There was a white guy with a tattoo of a flaming basketball on his upper forearm. A finger was pointing tauntingly at the man, seemingly at the man's tattoo, in fact. Like, 'Hey, moron, why'd you get that tattoo? And once you decided to get that tattoo why'd you get it there.' In response to the finger being pointed at him, Dikembe Mutumbo style, this inked-up individual had his inked-up arm cocked, fist clenched, as if about to throw a punch, presumably at the finger pointing taunter.
To further add to the chaos there is a bar stool tipping over, a beer bottle falling to the ground along with a blue plastic cup. But, luckily for all involved, the beer mug is safely sitting on the table.
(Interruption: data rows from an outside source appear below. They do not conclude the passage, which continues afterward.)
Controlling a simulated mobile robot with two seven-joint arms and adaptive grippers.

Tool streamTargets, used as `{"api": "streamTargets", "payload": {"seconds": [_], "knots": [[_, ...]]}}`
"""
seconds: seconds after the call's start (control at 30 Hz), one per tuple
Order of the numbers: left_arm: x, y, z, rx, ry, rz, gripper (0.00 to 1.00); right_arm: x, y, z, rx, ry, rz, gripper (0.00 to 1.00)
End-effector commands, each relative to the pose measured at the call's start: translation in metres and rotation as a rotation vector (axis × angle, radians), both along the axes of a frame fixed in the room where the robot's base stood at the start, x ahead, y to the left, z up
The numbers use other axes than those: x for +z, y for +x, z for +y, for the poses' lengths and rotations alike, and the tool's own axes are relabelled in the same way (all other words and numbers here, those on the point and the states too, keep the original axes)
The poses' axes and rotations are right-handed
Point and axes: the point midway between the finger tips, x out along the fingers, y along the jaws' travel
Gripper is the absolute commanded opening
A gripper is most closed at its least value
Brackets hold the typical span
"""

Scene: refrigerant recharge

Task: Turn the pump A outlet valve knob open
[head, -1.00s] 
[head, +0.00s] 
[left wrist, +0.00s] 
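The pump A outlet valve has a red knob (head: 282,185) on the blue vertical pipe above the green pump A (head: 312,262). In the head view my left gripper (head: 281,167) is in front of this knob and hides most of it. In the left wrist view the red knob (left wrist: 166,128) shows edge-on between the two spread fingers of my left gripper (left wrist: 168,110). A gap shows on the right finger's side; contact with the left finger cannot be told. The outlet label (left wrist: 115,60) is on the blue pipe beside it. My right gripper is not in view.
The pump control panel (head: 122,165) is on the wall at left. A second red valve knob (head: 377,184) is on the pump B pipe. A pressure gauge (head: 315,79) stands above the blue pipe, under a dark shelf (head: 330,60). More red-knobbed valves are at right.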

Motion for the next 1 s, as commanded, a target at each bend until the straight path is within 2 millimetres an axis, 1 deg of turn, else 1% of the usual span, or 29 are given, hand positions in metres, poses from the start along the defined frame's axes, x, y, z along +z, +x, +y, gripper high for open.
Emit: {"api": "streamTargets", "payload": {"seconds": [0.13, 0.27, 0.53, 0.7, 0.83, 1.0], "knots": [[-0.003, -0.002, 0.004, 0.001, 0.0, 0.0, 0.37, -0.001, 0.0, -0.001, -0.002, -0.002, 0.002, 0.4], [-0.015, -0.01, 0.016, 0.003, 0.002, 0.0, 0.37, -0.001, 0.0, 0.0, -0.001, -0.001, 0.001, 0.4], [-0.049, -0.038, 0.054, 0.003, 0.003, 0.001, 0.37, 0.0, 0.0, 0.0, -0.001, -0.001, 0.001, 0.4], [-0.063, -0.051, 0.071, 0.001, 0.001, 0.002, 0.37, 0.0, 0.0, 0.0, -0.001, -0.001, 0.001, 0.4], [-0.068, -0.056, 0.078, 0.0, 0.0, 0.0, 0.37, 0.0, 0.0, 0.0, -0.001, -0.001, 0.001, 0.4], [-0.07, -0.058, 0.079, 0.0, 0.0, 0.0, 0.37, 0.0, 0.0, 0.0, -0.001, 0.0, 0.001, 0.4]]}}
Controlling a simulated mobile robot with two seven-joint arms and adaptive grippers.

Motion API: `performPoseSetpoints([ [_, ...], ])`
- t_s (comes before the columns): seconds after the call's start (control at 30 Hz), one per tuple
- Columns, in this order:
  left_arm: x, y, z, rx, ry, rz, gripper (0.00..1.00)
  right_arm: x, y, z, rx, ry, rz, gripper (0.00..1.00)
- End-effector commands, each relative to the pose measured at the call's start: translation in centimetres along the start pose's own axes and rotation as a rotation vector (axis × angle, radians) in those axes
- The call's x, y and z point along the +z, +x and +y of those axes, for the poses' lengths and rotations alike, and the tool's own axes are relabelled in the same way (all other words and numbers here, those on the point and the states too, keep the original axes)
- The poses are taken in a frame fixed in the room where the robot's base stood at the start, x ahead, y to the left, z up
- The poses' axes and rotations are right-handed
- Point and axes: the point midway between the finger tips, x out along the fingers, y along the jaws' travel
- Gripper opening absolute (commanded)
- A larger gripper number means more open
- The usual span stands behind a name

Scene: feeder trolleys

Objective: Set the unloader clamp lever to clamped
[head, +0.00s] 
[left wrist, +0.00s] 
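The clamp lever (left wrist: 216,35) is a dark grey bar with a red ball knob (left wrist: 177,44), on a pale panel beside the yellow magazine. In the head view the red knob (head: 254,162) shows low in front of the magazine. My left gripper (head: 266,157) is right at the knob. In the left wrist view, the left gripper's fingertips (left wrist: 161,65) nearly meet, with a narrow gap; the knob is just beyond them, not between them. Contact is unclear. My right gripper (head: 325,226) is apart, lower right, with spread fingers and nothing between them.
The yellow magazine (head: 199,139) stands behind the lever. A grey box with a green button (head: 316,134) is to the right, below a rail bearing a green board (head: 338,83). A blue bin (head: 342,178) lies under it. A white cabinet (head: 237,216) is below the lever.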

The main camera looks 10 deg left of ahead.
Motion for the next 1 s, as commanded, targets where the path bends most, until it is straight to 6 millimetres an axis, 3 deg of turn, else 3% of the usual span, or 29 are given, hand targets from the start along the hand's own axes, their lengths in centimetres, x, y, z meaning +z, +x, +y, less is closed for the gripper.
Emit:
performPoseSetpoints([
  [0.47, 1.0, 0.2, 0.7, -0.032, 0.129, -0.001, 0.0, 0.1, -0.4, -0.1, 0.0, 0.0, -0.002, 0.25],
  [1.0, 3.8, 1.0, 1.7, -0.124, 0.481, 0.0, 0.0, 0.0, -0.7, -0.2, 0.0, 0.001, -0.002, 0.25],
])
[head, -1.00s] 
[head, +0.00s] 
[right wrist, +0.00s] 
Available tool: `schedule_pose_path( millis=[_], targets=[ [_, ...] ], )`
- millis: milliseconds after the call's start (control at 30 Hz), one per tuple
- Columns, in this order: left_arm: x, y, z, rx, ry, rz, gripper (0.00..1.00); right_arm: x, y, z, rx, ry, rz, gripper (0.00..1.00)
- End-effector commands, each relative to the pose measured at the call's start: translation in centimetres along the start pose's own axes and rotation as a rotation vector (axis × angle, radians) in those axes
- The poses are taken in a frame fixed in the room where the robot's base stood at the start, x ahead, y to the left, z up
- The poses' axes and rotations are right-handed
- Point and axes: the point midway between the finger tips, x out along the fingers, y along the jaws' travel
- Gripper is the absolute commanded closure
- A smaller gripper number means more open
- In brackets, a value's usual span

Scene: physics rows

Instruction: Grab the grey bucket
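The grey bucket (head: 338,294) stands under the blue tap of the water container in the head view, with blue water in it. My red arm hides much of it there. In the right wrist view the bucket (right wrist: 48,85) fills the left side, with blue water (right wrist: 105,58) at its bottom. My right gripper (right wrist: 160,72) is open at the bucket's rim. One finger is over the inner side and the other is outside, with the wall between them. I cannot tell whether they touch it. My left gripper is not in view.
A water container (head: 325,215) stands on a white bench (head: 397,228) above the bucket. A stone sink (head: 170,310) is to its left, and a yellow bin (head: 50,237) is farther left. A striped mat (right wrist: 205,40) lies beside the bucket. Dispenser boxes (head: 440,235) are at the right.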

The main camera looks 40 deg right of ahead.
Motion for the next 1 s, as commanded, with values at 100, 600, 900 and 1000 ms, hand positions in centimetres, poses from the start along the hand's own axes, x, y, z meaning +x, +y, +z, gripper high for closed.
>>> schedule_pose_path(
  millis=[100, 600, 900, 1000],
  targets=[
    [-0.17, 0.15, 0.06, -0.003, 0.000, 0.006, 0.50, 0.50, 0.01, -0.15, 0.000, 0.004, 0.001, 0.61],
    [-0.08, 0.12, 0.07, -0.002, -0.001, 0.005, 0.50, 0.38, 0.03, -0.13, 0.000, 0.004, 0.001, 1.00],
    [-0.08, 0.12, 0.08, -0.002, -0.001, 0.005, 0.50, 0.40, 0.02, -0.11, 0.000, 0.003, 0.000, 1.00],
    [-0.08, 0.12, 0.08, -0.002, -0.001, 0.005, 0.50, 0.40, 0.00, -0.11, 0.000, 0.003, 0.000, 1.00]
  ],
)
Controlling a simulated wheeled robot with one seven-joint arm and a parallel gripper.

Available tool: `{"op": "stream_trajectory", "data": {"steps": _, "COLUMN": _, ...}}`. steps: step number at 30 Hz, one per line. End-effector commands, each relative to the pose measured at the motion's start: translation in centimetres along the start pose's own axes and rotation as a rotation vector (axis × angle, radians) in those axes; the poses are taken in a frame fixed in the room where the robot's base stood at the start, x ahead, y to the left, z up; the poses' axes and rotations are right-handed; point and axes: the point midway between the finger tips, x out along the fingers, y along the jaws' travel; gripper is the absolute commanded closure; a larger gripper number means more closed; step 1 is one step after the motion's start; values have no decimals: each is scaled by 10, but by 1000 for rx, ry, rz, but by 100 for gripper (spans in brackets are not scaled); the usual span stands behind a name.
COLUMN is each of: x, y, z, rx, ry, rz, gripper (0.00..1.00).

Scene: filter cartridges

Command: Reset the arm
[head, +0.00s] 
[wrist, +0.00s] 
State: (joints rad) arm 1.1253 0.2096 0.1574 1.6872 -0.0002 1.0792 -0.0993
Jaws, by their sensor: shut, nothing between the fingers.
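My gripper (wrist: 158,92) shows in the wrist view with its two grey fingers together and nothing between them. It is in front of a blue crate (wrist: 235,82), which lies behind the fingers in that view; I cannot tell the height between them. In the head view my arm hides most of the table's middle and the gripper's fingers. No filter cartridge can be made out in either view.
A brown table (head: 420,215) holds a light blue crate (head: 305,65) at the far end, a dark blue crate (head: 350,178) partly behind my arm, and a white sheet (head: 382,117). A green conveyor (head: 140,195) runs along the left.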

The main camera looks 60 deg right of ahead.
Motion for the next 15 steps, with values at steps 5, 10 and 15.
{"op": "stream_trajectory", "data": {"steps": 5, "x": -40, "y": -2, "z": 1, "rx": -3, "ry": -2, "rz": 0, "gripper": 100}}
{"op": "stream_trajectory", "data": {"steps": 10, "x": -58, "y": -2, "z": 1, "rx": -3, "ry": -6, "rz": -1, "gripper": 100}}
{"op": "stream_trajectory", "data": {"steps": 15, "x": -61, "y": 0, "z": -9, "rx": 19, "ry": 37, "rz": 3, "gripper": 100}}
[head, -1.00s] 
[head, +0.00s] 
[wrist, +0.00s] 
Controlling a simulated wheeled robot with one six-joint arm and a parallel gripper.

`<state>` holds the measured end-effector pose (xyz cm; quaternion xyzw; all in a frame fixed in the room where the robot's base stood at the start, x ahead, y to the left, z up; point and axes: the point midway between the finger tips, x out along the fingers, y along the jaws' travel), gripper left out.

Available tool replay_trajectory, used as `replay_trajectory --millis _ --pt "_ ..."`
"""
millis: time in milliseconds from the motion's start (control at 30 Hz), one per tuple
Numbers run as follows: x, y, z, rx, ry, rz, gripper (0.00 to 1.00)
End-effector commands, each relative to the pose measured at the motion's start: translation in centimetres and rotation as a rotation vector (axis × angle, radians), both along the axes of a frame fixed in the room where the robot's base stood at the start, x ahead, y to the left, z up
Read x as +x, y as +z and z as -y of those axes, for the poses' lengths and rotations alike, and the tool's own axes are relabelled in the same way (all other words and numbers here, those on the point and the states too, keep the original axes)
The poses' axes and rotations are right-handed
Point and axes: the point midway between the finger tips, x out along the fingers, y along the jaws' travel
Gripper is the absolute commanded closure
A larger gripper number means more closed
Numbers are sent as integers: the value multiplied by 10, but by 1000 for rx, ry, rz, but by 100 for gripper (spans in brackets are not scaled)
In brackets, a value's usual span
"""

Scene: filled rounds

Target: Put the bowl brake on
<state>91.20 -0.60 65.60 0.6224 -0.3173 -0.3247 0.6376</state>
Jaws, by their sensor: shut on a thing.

Yes, I think we can safely assume this is exactly how bar fights go down. Lesson to be learned from the graphic: do not taunt white men with flaming basketballs tatooed on their arms.
As for the lesson to be learned from the story itself, that's a little tougher.
I started reading assuming that it was going to be another in a long line of hatchet jobs taking shots at Mizzou, Mizzou basketball, Columbia, The Athena Five, Stefhon Hannah and Mike Anderson. For the most part I was right. There was plenty of MU bashing, none of which I feel inclined to repeat in this space.

Late in the article the writer goes "undercover" to a KU nightclub called The Hawk, where the "investigative journalist" saw Darnell Jackson and other Beakers out. Imagine the writer's excitement as he wrote the following:
Self says of-age KU players are allowed to enter bars but are forbidden from entering certain ones. He refused to say which bars are off limits.
“When you recruit guys, you have to trust them to make good decisions,” he says. “They are going to be put in situations to make decisions.”
After the Giddens incident in 2005, Self says players were not allowed to be in bars through that summer. The stabbing intensified rules for KU players, including the implementation of a curfew. Self says players usually are not allowed to be out past 11 p.m. on a weeknight during the season, and “not ever after midnight.”
On this night, midnight was nearly an hour ago.
After Self learned Friday the four KU players at The Hawk were there after midnight, he changed his earlier statement to say players’ curfew Wednesday was 1 a.m. Then he said it was 1:15 a.m. He finally said players had no curfew because the Jayhawks had no game.
“I’m not positive we had one or not,” Self said.